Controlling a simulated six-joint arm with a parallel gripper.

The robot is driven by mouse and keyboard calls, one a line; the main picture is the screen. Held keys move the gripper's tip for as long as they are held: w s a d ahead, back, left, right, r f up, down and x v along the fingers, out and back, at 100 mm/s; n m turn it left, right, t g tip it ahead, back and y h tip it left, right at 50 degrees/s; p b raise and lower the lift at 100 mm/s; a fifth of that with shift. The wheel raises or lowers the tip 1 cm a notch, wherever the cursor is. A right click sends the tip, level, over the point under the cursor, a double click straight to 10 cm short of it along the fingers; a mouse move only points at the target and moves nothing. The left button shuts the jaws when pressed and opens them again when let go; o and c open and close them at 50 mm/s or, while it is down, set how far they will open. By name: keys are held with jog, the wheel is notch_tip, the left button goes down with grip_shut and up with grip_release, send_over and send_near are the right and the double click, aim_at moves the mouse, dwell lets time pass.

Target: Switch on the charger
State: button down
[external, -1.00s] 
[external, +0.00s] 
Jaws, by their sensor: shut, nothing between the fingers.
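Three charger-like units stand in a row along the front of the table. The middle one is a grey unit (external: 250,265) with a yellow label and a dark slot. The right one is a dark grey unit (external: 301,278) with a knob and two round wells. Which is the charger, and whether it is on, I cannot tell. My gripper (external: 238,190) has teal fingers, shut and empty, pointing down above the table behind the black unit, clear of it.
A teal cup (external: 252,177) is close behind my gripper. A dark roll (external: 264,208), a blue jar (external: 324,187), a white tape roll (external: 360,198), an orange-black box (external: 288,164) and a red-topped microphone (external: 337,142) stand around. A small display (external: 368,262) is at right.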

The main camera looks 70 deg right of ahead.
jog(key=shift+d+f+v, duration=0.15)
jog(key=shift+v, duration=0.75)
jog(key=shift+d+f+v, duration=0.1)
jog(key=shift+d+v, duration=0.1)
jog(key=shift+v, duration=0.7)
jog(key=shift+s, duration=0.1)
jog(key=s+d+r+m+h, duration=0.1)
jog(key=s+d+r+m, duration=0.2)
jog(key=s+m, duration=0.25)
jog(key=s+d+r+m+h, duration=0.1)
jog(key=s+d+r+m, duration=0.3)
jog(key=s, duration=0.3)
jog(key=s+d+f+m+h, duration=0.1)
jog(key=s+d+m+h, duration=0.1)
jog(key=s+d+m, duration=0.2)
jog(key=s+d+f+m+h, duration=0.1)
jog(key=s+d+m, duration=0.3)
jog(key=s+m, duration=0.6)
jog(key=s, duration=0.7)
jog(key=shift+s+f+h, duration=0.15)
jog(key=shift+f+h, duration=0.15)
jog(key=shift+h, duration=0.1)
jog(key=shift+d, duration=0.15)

=-=-=-=-=

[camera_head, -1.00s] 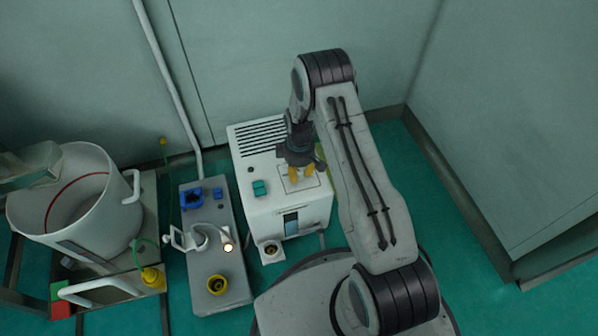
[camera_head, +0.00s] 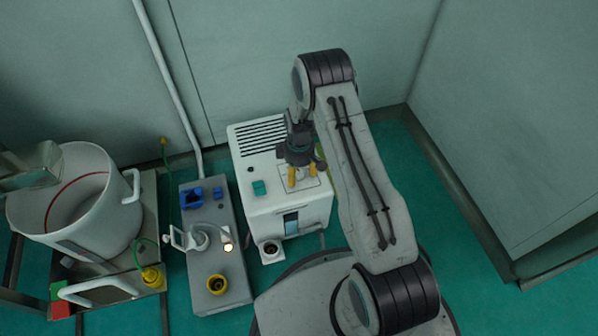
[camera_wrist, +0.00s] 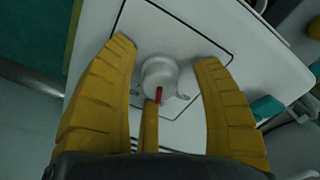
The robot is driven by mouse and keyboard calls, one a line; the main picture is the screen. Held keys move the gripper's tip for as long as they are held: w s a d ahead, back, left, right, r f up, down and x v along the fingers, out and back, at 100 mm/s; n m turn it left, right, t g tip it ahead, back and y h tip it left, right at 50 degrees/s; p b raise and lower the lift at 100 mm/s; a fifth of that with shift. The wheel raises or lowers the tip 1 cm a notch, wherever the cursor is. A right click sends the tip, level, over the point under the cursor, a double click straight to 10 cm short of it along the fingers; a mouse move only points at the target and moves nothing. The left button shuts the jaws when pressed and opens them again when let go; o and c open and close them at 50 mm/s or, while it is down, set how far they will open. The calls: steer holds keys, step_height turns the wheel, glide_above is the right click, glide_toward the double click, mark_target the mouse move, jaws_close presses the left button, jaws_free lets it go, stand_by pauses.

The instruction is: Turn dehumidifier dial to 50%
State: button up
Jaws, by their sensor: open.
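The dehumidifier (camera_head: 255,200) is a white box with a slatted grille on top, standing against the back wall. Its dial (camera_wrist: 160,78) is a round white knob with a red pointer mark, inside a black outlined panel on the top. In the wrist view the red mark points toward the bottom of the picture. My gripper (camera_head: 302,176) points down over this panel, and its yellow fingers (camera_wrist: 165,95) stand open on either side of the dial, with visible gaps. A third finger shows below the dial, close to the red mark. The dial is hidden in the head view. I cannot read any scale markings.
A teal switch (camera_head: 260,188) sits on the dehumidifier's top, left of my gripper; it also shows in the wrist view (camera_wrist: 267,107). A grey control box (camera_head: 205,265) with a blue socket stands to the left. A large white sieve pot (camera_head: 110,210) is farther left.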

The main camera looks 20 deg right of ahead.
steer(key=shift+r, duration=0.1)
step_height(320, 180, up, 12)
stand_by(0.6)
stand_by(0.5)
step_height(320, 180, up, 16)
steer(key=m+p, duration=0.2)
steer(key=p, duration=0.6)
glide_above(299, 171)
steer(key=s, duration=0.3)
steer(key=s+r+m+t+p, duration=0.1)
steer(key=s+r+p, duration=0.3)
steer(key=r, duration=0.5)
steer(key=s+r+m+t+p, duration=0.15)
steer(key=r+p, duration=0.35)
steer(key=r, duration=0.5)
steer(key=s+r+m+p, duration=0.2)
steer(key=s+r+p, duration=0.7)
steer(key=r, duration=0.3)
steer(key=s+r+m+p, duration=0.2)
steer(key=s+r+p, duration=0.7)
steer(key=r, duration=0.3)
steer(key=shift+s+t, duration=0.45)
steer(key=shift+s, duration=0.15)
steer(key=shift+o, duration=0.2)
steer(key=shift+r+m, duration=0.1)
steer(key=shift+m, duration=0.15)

=-=-=-=-=

**Aim of the exercise:** Above are some records; extract exactly the lines from the one containing "[camera_head, -1.00s]" through the one containing "State: button up" and drop the pictures.

**Answer below:**
[camera_head, -1.00s] 
[camera_head, +0.00s] 
[camera_wrist, +0.00s] 
The robot is driven by mouse and keyboard calls, one a line; the main picture is the screen. Held keys move the gripper's tip for as long as they are held: w s a d ahead, back, left, right, r f up, down and x v along the fingers, out and back, at 100 mm/s; n m turn it left, right, t g tip it ahead, back and y h tip it left, right at 50 degrees/s; p b raise and lower the lift at 100 mm/s; a fifth of that with shift. The wheel raises or lowers the tip 1 cm a notch, wherever the cursor is. A right click sends the tip, level, over the point under the cursor, a double click straight to 10 cm short of it along the fingers; a mouse move only points at the target and moves nothing. The left button shuts the jaws when pressed and opens them again when let go; o and c open and close them at 50 mm/s or, while it is down, set how far they will open. The calls: steer holds keys, step_height turns the wheel, glide_above is the right click, glide_toward the double click, mark_target the mouse move, jaws_close presses the left button, jaws_free lets it go, stand_by pauses.

The instruction is: Turn dehumidifier dial to 50%
State: button up

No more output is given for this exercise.